## Objective
Please copy every line of the records below that holds the word "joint".

## Material shown
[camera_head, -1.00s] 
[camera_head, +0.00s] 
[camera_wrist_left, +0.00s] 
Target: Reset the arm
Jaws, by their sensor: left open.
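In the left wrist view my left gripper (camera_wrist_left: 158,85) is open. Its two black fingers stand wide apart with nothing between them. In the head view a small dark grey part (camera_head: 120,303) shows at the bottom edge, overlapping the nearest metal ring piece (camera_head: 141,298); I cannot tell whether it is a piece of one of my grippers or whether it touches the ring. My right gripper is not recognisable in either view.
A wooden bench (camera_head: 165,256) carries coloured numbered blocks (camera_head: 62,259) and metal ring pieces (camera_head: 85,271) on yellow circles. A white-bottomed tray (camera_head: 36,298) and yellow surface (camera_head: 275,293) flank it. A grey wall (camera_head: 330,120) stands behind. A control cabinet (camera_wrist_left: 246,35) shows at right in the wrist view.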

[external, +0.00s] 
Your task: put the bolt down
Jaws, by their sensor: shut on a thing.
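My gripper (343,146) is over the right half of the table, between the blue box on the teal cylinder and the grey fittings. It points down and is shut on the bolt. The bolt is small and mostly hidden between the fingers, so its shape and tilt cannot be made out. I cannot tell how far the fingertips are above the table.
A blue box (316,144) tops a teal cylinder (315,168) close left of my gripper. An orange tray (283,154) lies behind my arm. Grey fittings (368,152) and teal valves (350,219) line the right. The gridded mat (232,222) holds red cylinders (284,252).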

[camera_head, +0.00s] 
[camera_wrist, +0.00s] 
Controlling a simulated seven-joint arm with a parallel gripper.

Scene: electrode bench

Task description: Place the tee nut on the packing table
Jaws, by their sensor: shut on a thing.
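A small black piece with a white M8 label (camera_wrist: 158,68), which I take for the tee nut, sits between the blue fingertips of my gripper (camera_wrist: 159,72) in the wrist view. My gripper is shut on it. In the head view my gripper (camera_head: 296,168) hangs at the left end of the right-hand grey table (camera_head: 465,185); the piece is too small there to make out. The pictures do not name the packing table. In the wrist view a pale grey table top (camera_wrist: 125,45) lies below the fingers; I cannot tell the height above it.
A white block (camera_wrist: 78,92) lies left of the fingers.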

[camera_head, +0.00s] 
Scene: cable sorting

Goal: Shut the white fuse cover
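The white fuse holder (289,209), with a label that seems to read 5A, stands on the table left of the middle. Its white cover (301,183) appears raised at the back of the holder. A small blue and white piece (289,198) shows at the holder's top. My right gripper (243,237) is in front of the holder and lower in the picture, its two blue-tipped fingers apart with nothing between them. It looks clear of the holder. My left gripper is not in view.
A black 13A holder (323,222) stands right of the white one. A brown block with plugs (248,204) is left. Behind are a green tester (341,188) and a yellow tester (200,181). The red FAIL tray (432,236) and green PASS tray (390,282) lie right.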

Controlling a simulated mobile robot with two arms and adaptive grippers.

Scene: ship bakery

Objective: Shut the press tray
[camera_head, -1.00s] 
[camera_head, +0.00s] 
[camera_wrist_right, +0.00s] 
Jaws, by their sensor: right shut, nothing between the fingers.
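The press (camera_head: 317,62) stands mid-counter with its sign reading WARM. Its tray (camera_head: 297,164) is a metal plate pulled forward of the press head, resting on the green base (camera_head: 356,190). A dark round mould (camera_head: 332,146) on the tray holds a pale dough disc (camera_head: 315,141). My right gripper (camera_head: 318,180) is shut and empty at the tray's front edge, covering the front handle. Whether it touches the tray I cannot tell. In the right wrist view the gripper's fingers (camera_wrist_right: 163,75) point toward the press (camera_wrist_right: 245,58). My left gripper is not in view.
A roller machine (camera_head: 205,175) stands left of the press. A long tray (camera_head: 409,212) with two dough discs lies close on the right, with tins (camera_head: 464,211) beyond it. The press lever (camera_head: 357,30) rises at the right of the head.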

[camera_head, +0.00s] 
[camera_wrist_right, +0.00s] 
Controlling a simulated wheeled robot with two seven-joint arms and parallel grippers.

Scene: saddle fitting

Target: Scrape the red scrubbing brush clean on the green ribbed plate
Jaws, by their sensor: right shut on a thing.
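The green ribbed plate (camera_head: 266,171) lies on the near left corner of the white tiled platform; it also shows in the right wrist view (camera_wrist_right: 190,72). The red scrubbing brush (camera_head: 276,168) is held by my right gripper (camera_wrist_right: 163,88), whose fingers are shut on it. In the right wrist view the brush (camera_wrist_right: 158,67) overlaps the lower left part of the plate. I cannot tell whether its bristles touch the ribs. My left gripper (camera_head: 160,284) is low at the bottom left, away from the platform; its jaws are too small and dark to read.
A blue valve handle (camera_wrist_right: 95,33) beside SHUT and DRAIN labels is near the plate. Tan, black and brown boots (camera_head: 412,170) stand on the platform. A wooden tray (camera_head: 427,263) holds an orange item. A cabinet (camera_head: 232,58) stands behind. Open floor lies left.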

## Written response
Controlling a simulated seven-joint arm with a parallel gripper.
Controlling a simulated wheeled robot with two seven-joint arms and parallel grippers.

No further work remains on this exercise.